Él está ahí entre sus cuerdas, con su vincha típica. El
“flaco” se luce. Arcano XIV, Tal vez
mañana, Territorio caníbal, La rueda de las vanidades. Luego de cada tema
se lleva la mano a la frente, luego al pecho y saluda al público. Todo el mundo
puede pensar que es una referencia, pero yo creo que hay algo más. Entonces me
acuerdo de las palabras de una amiga que me dijo: “Skay es uno de esos grandes
músicos que generaron estilo propio. No se dedicó a tocar rápido, sino a
transmitir con la guitarra… es puro sentimiento musical. Emociona”. Entonces me
quedo mirándolo. Lleva su mano a su frente, a su mente –la que piensa las
letras, lleva la mano a su pecho de donde sabe cómo tocar y hace un gesto al
público, como diciendo esto es para ustedes.
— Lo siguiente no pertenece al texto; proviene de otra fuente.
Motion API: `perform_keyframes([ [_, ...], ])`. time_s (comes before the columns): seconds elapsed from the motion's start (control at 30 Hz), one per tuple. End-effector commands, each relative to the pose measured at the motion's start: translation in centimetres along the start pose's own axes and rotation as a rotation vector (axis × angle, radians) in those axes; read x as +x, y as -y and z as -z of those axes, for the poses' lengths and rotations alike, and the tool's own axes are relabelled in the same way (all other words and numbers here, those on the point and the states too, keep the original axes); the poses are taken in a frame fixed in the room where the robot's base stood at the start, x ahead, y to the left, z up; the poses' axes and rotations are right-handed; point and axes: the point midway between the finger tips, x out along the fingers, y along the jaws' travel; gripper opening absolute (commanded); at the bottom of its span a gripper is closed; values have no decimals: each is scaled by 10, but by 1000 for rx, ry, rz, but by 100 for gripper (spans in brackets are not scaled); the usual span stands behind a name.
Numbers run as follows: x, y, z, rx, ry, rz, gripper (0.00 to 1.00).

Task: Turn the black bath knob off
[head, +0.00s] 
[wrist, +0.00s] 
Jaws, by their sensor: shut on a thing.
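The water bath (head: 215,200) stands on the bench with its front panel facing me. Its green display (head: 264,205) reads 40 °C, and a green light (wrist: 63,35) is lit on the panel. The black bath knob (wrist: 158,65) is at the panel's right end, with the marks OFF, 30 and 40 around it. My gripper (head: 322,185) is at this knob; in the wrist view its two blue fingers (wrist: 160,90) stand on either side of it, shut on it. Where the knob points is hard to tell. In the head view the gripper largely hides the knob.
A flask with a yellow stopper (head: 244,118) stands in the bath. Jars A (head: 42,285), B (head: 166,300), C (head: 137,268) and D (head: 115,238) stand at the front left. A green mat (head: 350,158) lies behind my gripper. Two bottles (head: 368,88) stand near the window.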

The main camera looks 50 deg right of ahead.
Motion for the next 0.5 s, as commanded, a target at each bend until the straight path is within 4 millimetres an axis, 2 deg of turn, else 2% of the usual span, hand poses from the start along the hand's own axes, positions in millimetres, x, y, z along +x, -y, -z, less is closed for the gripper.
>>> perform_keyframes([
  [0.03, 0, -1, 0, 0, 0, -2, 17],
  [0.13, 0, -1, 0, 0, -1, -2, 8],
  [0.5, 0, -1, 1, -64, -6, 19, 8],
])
Y para el público es Jijiji. Y para mí también. Fue el momento donde uno guarda todo en
la mochila y se deja llevar. Ahí, en el medio las caras de los fanáticos es de
placer. No se puede explicar. No se puede describir. Es un punto sublime del
show, justo a la mitad.
Gracias
Suelo chaman, Aves
migratorias, El jinete, Flores secas, Ángeles caídos, El fantasma del 5º piso, continuaron
con la lista de temas que fue alternando entre los de su etapa como solista y
algunos de los Redondos. Obviamente, logrando el eco en los que estaban abajo y
que piden a gritos que se vuelvan a juntar.
El pibe de los
astilleros, Oda a la sin nombre, Criminal mambo, lograron los últimos grandes pogos de la noche
y una forma de decirle gracias al rock, mientras se escuchaba. El golem de Paternal y Gengis Kahn fueron los últimos temas.
Ahí mientras él tocaba y todos se dejaban llevar por el impulso de
los cuerpos, yo resistía. O mejor dicho me dejaba llevar por el impulso de los pensamientos.
Porque es como canta él: “Los
pensamientos son aves extrañas, a veces vuelan y no saben volver”.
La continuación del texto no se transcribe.